Художественно-творческий опыт Пушкина, первым проделавшего эту эволюцию, оказывается для Лермонтова могучим подспорьем в его собственном творческом пути. В самые критические моменты этого пути Лермонтов неизменно обращается за творческим содействием к Пушкину, обретая в нем новые указания, новые силы, новые импульсы для создания своих собственных глубоко оригинальных художественных шедевров.

История творческих отношений Лермонтова и Пушкина развертывает картину не «влияния» одного писателя и подчинения этому «влиянию» другого, а кровной, органической преемственности, теснейшей историко-литературной связи двух непосредственно следующих друг за другом крупнейших представителей нашей литературы. На выяснении этих отношений формула: «Пушкин — родоначальник новой великой русской литературы» — обретает свою конкретную наполненность.

Сноски

Сноски к стр. 357

1 Лермонтов, Полн. собр. соч., под ред. Б. М. Эйхенбаума, т. III, стр. 559. Все цитаты из Лермонтова, за исключением специально оговоренных случаев, даются нами по этому изданию.

Сноски к стр. 358

1 См. выразительную строку: «Но час настал — и нет певца Кавказа» в черновике стихов на смерть Пушкина.

Сноски к стр. 359

1 Полное, почти из стиха в стих, сопоставление одноименных поэм Пушкина и Лермонтова и указание всего заимствованного последним из пушкинского «Кавказского пленника» материала сделано в работе Б. В. Неймана, к которой и отсылаем («Влияние Пушкина в творчестве Лермонтова», Киев, 1914, стр. 17—39).

Сноски к стр. 361

1 Лермонтов, Полн. собр. соч., под ред. Б. М. Эйхенбаума, 1935, т. II, стр. 559.

Сноски к стр. 362

1 В работе Б. В. Неймана зарегистрировано пять случаев явных реминисценций Лермонтова из «Цыган» (в стихотворениях «Элегия», «Одиннадцатое июля», «Ангел смерти» и два раза в поэме «Измаил-Бей»). На самом деле их несколько более.
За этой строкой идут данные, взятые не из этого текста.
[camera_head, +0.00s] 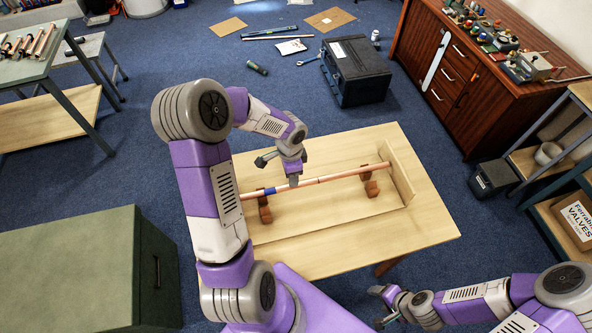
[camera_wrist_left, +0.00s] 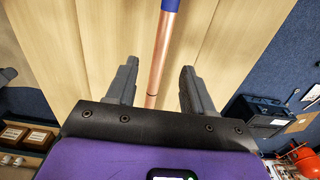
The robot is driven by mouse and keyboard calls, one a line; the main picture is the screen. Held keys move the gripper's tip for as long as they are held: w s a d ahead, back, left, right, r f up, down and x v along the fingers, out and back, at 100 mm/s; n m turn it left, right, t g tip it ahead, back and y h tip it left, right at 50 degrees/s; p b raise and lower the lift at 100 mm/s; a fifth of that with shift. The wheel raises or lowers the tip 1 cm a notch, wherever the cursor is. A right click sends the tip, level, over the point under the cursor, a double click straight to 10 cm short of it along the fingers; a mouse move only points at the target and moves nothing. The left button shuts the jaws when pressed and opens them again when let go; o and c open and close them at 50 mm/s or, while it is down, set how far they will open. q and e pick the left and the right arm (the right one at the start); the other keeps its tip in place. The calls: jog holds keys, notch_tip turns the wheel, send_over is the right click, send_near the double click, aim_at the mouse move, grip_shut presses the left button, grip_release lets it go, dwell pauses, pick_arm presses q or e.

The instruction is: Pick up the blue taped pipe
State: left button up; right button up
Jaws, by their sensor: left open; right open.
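A copper pipe with a blue taped band (camera_head: 265,191) lies raised above the wooden table (camera_head: 420,235), across two brown supports (camera_head: 265,209) (camera_head: 371,188). My left gripper (camera_head: 293,181) is over the pipe, to the right of the blue band. In the left wrist view the copper pipe (camera_wrist_left: 161,55) runs between the open fingers of my left gripper (camera_wrist_left: 158,75), with the blue tape at the top edge. A dark ring crosses the pipe near the fingers. My right gripper (camera_head: 379,306) is open and empty, off the table's front edge.
An upright wooden board (camera_head: 397,172) stands at the pipe's right end. A green cabinet (camera_head: 70,265) is at the left. A black case (camera_head: 357,72) and loose tools lie on the blue floor behind. The table's front right is clear.

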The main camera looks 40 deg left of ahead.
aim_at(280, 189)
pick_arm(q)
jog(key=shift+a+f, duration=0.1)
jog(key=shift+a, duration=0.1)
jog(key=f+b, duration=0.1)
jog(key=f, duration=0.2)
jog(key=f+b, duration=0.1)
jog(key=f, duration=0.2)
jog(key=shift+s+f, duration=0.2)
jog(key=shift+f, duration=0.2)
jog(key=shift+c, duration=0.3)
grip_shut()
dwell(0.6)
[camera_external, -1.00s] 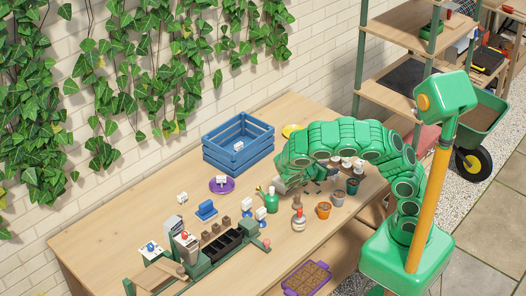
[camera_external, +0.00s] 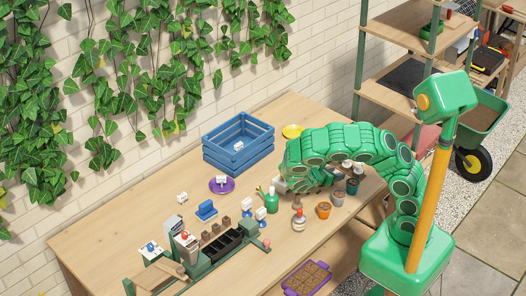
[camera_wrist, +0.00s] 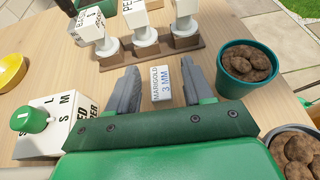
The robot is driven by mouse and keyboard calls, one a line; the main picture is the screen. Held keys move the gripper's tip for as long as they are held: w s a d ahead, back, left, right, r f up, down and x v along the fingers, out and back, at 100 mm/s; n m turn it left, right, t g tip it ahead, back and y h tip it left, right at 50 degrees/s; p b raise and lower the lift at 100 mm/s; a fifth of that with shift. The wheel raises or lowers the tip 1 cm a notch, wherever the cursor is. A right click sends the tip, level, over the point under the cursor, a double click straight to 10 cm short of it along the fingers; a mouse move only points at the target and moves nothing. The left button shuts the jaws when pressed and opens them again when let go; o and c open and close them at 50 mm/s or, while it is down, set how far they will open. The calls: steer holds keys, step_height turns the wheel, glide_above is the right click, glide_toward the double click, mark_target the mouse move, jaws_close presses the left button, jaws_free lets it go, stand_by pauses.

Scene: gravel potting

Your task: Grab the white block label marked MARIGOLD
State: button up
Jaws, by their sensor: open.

В «Цыганах» старик-цыган ждет Земфиру:

В шатре одном старик не спит;
Он перед углями сидит...
И в поле дальнее глядит...
Его молоденькая дочь
Пошла гулять в пустынном поле...
Она придет; но вот уж ночь.

В поэме Лермонтова «Последний сын вольности» (1830) старуха-волшебница ждет свою дочь Леду:

У закоптелого окна
Сидит волшебница одна
И ждет молоденькую дочь.
Но Леды нет. Как быть? Уж ночь.

В «Цыганах» римфующиеся строки:

И в очи мертвых целовали
..............
В немом бездействии печали.

В «Демоне»:

Напрасно их в немой печали
Уста родные целовали...

Запомнилась Лермонтову и строка о цыганском таборе: «Но все так живо-непокойно». Она близко воспроизводится в «Вадиме» (описание привала охотников в начале XIV главы): «Все было живо и беспокойно» и почти буквально в одновременно написанном «Измаил-Бее» — о Кавказе: «Где все так живо, непокойно». Значительнее всех этих мелких совпадений то, что фабульная концепция «Цыган» отразилась в лермонтовском «Маскараде».

Сноски к стр. 363

1 Это подтверждается, например, в отношении «Корсара», по правильному указанию Б. В. Неймана, наличием в этой поэме мотива любви к брату и смерти его. (Тот же мотив имеется, кстати, уже и в «Черкесах»: князь совершает набег на русский город с целью освободить плененного брата:

Взгляните, в крепости высокой,
В цепях в тюрьме мой брат сидит.

Вспомним конец «Братьев-разбойников»:

Я помню, как в тюрьме жестокой
Больной, в цепях, лишенный сил...)

Мотив любви друг к другу двух братьев вскоре, в поэме 1829 г. «Два брата», превращается, что для Лермонтова весьма характерно, в мотив вражды двух братьев, однако, и в этом Лермонтов следует Пушкину, ассоциируя, как это уже отмечалось в лермонтовской литературе, эту вражду с враждой Онегина и Ленского; самые причины вражды те же — любовь и ревность.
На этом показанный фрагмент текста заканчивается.